Even though DMA buffers are faster in general, they introduce more complexity. The owner of the buffer that wants to either read or write to any DMA buffer must make sure to sync the CPU cache in the right moment.

In general, the following steps are required when running a preprocessing or inference job and dealing with DMA buffers:

1. Start CPU access of the input buffer if it is DMA, otherwise skip this step.
2. Write the desired data to the input buffer by e.g. using mempcy.
3. End CPU access of the input buffer if it is DMA, otherwise skip this step. The input buffer is now flushed and ready to be processed by larod.
4. Run the preprocessing- or inference job.
5. Start CPU access of the output buffer if it is DMA, otherwise skip this step.
6. Read from the output buffer by e.g. using memcpy.
7. End CPU access of the output buffer if it DMA, otherwise skip this step.

The following code snippet shows an example of how to do steps 1-3 in the numbered list above.

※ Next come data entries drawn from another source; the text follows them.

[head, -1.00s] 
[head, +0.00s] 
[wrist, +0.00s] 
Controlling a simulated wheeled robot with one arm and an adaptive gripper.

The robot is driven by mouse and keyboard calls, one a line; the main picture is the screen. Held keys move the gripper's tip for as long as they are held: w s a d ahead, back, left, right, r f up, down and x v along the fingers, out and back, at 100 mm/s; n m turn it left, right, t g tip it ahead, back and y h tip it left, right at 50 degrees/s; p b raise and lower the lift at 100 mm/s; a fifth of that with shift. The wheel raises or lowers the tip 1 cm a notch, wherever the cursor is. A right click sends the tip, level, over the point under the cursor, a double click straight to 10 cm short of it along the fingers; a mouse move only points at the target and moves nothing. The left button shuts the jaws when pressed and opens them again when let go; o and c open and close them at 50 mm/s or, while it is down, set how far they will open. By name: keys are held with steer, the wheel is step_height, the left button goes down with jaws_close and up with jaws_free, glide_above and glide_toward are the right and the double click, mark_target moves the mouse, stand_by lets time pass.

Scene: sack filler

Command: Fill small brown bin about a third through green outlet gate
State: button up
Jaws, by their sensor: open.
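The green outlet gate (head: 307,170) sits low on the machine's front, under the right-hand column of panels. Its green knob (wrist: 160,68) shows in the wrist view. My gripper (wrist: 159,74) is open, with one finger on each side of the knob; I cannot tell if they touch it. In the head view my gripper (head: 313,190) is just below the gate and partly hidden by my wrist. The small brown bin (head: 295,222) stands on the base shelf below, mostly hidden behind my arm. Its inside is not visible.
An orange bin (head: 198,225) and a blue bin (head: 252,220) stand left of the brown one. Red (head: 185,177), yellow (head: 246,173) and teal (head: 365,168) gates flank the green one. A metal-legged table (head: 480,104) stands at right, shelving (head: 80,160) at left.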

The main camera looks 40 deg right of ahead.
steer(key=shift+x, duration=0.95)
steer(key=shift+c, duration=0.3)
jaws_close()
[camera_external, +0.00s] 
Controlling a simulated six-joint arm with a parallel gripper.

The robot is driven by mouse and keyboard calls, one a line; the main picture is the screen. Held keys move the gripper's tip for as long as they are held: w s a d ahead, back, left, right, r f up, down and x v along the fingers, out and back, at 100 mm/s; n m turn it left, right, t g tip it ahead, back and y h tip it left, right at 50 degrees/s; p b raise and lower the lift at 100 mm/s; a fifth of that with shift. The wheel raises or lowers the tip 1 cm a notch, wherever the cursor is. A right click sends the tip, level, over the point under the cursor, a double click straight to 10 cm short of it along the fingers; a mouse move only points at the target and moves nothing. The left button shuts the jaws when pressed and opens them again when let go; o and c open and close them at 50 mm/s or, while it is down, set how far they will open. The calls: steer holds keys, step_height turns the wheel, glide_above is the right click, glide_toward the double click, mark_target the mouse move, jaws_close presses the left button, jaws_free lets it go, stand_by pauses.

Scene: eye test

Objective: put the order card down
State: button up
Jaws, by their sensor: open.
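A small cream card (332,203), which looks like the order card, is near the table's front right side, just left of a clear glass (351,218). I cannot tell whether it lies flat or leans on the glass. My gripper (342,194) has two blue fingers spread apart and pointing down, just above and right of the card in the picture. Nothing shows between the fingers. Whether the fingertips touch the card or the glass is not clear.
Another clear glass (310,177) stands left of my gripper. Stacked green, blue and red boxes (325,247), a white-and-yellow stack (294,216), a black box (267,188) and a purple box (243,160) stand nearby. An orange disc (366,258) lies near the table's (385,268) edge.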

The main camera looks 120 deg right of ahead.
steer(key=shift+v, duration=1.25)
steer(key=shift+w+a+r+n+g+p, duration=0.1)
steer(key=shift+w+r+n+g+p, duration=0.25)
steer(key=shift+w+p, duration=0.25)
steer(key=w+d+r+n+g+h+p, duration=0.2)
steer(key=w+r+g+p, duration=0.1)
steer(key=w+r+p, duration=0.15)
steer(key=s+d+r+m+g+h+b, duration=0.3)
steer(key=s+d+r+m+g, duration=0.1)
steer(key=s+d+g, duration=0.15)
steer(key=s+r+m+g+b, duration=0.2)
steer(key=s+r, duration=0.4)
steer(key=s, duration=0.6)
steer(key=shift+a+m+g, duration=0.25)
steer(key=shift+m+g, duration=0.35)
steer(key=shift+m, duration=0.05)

bool copyToTensor(larodTensor* tensor,
                    size_t tensorSz,
                    uint8_t* data, size_t dataSz) {
    uint32_t props = 0;
    if (!larodGetTensorFdProps(tensor, &props, NULL))
        return FALSE;

    int fd = larodGetTensorFd(input, NULL);
    if (fd < 0)
        return FALSE;

    int64_t tensorOffset = larodGetTensorFdOffset(tensor, NULL);
    if (tensorOffset < 0)
        return FALSE;

    void* tensorData = mmap(NULL, tensorSz, PROT_WRITE, MAP_SHARED, fd,
                            (off_t) tensorOffset);
    if (data == (void*) MAP_FAILED)
        return FALSE;

    if (props & LAROD_FD_PROP_DMABUF) {
        struct dma_buf_sync sync;
        memset(&sync, 0, sizeof(sync));
        sync.flags = DMA_BUF_SYNC_START | DMA_BUF_SYNC_WRITE;

        int tries = 5;
        int ret = -1;
        do {
            ret = ioctl(fd, DMA_BUF_IOCTL_SYNC, &sync);
        } while (--tries > 0 && ret == -1
                    && (errno == EAGAIN || errno == EINTR));
        if (ret)
            return FALSE;
    }

    memcpy(tensorData, data, (dataSz <= tensorSz) ? dataSz : tensorSz);

    if (props & LAROD_FD_PROP_DMABUF) {
        struct dma_buf_sync sync;
        memset(&sync, 0, sizeof(sync));
        sync.flags = DMA_BUF_SYNC_END | DMA_BUF_SYNC_WRITE;

        int tries = 5;
        int ret = -1;
        do {
            ret = ioctl(fd, DMA_BUF_IOCTL_SYNC, &sync);
        } while (--tries > 0 && ret == -1
                    && (errno == EAGAIN || errno == EINTR));
        if (ret)
            return FALSE;
    }

    munmap(data, tensorSz);

    return TRUE;
}